In the late 1990s, soon after getting married, my parents began visiting Sanibel Island yearly. They stayed at a resort with a Spanish name, with bumpy stucco walls. After I was born, my Dad would load me into the carrier seat on the back of his bike and take me for rides through the nature reserve trails. Sometimes we would see an alligator, and he would worry that it would eat me. After, we’d get breakfast at a place with good scrambled eggs and I was happy to have time just me and him. The path I remember best is through the Bailey Tract, originally owned by Frank P. Bailey, whose descendants own Bailey’s grocery store, successor to the original 19th century Bailey General Store. From when I was around ten through my early teens I would bike to Baileys with friends I met on the island—they always visited the same week as my family—and we’d buy ice cream and rent DVDs. One night me and one of them, a girl a bit older than me, snuck off from the rest of the group and went walking on the beach. We sat and looked at the stars and I was very nervous and thought we would kiss, but we didn’t. I was enamored with her wrestling skills and talent for catching lizards (mostly Six-line Racerunners, I think). She’d put them in little containers with leaves and eventually let them go. We walked back from the beach and her mom and brother were brusque and strange. Next year they visited a different week than us. Or maybe it was a year or two after that. Sometimes I see them on facebook.

I visited Sanibel this year for the first time in several years. My parents recently divorced, so this time it was just my Dad, my sisters, and me. I spent the week with my head full of memories like styrofoam packing peanuts, spiritually congested, preoccupied with the past but unable to feel it. This wasn’t a terrible thing. I was glad to be back; when my dad invited me on the trip I accepted without hesitation. But the immediacy of stucco, lizards, sand, seemed to force the memories attached to them deeper out of reach even as it conjured them up. It was this obscure blockage that drew me to visit the Sanibel Historical Museum with my sisters one afternoon late in the trip.

The museum consists of several reconstructed historical buildings connected by gravel pathways. I’d been once years before when it and I were both much smaller. Now there were plaques and wax mannequins and old cars and guides—elderly volunteers who seemed surprised and a bit suspicious of us, probably 40 years younger than their usual visitors. Nevertheless they were friendly and welcoming, albeit in the mildly crabby style of the elderly. One of them—who, it turned out, had been a neighbor of our mother when she was growing up in Iowa in the ‘60s—told us with no small excitement that island royalty happened to also be visiting the museum at the moment, a great niece in one of the first white families to settle the island. We milled around a house that had been ordered from a Sears catalog in 1925 and shipped to the island in 30,000 pieces which fell off the barge just off the coast and had to be recovered, piece by piece, from the gulf. For the move to the museum site, it was disassembled and rebuilt again entirely by volunteers. Inside, informative placards on inkjet-printed, scissor-cut sheets sat alongside old articles about Sears prefab homes and Sanibel in the 1920s, carefully laminated and collected in three-ring binders. In the Caretaker’s Cottage a laptop played a loop of interviews with some of the island’s early Black residents telling stories about the hurricanes of the ‘20s, making dinner with the canned goods they were able to fish out of the flooded first floor of their home.
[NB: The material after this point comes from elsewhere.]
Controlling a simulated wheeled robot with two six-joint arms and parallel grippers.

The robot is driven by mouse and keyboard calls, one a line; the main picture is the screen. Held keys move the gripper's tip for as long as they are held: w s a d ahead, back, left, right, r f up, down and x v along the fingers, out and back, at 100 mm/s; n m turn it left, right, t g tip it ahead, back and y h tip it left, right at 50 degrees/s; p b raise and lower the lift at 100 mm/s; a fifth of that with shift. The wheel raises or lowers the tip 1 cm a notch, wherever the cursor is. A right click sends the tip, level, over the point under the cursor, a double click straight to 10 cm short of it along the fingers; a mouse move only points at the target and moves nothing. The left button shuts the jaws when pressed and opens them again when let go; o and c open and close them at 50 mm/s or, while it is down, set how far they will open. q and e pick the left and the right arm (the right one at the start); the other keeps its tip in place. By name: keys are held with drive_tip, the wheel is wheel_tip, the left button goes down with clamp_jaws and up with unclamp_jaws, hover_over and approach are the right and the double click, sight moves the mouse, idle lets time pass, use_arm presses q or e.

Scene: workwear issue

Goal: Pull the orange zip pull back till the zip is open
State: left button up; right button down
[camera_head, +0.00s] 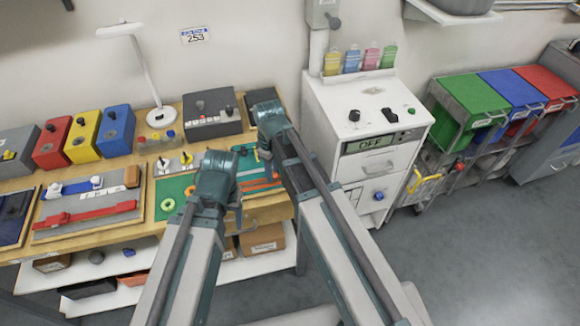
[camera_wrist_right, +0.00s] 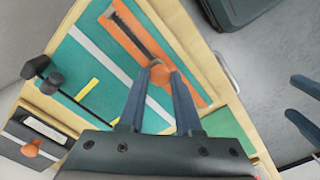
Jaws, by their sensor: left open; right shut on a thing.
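The orange zip pull (camera_wrist_right: 160,77) shows in the right wrist view between the fingertips of my right gripper (camera_wrist_right: 163,70), which is shut on it. The dark line of the zip (camera_wrist_right: 128,33) runs from the pull to the upper left along an orange strip (camera_wrist_right: 178,40) on a teal board. The zip on the near side of the pull is hidden by the fingers. In the head view the right gripper is largely hidden by its arm. My left gripper (camera_wrist_right: 292,98) is open and empty at the right edge of the wrist view, apart from the board.
The teal board (camera_wrist_right: 82,60) has a wooden frame and carries a pale stripe, a yellow piece and dark knobs. In the head view, a white cabinet (camera_head: 330,105) stands right of the bench and a grey box (camera_head: 212,118) behind the board.

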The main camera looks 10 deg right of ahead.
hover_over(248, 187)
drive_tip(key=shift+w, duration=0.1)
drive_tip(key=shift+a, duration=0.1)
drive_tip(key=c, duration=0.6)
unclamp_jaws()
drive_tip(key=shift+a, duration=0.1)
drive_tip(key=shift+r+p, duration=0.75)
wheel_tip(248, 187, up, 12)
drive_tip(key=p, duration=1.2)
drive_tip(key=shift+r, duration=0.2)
It began to rain and we sheltered in a recreation of the original Bailey General Store, complete with a section on its life as the Red Pelican, “hippie clothes” and all. I wondered about the money and work that went into this museum. Was it the nostalgia, maybe the vanity, of “island royals” like the Baileys or the visiting niece? That helped explain the recent upgrades but felt inadequate to the enthusiasm of the guides, the volunteer construction work, the meticulous printouts. One of the last buildings we visited was the “Sanibel Schoolhouse for White Children (1896).” We rushed through—the guides were already closing up for the day and we’d begun to overstay our welcome, though they wouldn’t tell us so outright. The schoolhouse (larger than those you’d find in the North, since heating wasn’t a problem) was full of old toys and games from the 19th century, as well as notes written by contemporary kids visiting from the Sanibel Elementary School. As we were leaving, one caught my eye:

“Dear members of the Sanibel Historical Museum, Thank you for treating us to a trip at the historical museum. It was very fun and I learned so much new things that I would never learn without you. You were very kind and I am very kind and I am so glad you shoed up to help us out on the field trip. This was all for a good cost someday, you’ll see someday. Thank you.”